What you have to do
Among the entries, which lines carry the string "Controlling"? Copy each of them.

┌─ Supplied material

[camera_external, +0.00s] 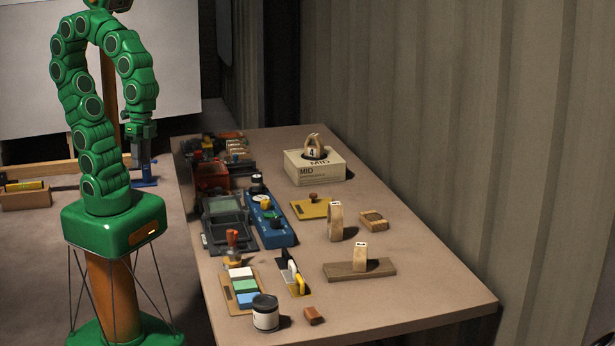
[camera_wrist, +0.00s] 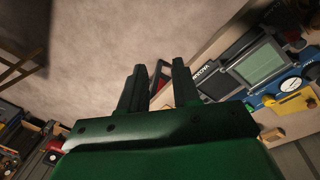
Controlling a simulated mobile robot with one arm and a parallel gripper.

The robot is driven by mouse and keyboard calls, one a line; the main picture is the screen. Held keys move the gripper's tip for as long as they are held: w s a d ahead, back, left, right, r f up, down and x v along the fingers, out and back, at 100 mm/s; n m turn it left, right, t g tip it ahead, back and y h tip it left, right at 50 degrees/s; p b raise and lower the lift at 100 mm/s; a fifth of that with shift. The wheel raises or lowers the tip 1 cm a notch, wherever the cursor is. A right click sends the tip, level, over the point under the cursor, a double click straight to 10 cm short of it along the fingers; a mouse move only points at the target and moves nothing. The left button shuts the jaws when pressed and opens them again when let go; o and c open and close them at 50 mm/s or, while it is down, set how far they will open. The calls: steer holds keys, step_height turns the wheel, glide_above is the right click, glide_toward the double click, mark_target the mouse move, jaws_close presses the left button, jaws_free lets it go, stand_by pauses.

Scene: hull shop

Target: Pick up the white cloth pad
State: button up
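The white cloth pad (camera_external: 240,272) lies at the top of a tan board (camera_external: 227,294) on the near left part of the table. A green pad (camera_external: 245,285) and a blue pad (camera_external: 248,298) lie below it on the same board. My gripper (camera_external: 141,156) hangs pointing down to the left of the table's far end, well away from the white pad. In the wrist view its two dark fingers (camera_wrist: 157,80) stand apart with nothing held between them. The white pad cannot be made out in the wrist view.
A dark device (camera_external: 225,221) and blue case (camera_external: 268,222) are farther back. The table's right front is clear.

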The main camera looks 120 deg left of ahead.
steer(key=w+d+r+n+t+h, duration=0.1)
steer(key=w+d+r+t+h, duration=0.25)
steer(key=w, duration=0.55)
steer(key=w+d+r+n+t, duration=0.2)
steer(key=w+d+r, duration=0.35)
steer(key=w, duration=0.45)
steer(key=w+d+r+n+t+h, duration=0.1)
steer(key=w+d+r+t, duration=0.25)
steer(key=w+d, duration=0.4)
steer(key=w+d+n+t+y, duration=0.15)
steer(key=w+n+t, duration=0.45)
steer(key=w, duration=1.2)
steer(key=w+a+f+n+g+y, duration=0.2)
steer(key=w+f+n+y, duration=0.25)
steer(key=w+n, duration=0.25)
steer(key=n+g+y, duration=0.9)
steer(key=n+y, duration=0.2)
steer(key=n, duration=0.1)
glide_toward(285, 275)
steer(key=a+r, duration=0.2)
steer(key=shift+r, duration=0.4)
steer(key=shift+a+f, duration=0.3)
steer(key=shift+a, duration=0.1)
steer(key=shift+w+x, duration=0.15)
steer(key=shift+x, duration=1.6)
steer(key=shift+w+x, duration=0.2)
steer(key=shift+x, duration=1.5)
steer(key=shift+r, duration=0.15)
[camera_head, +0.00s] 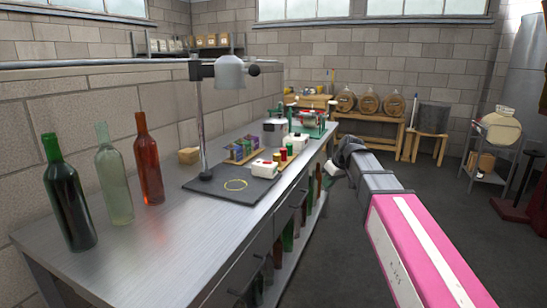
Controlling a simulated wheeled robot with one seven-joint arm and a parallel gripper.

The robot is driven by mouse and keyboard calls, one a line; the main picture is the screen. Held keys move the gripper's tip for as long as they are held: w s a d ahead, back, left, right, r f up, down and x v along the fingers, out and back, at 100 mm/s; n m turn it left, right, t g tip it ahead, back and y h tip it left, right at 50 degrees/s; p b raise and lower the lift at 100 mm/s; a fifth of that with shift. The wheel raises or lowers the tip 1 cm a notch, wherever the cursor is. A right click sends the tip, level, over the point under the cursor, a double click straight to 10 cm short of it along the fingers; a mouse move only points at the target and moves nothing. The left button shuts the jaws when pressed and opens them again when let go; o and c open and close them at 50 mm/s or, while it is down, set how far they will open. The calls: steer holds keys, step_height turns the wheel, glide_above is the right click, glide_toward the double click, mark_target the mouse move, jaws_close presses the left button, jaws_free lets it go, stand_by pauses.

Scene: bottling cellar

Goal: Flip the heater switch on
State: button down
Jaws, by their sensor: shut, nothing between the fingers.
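A grey metal heater head (230,73) sits on an upright post on the bench, with a dark knob (254,69) on its right side. My gripper (332,169) is shut and empty, beyond the right edge of the bench and apart from the box.
The steel bench (135,240) runs along the left wall. A green bottle (68,195), a clear bottle (114,175) and a red-brown bottle (147,160) stand at its near left. Floor at right is open.

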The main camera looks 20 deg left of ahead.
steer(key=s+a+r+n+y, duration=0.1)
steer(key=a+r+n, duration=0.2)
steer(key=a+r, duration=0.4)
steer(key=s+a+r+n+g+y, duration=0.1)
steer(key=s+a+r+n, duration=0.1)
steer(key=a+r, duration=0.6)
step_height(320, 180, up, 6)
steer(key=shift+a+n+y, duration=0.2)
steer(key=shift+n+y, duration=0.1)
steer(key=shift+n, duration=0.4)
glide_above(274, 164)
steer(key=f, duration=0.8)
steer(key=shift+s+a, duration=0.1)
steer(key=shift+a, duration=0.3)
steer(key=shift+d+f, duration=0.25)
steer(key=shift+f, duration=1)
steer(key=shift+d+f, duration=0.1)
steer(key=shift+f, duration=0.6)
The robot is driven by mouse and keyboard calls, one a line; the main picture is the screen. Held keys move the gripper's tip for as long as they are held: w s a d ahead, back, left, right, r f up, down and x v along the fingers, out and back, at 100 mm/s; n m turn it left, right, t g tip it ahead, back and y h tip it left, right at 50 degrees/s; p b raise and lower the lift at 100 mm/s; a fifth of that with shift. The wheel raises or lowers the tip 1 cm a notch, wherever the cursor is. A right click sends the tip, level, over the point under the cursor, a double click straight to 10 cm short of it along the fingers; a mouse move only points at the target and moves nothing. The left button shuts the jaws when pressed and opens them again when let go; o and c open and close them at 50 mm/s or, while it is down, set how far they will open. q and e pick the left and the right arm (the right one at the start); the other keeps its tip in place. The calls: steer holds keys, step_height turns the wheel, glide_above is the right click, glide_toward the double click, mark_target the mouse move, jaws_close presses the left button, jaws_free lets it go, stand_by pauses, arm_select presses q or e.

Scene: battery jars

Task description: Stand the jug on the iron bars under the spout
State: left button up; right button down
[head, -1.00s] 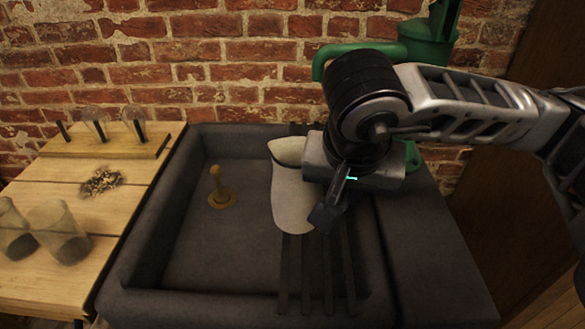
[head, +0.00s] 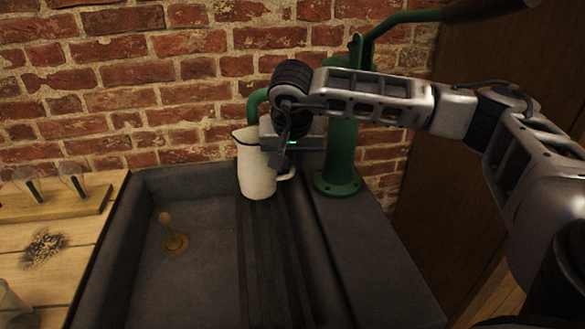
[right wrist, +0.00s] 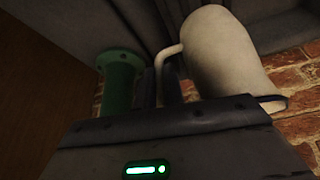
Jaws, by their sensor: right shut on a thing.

└─

Solution for this exercise
Controlling a simulated mobile robot with one arm and a parallel gripper.
Controlling a simulated wheeled robot with one seven-joint arm and a parallel gripper.

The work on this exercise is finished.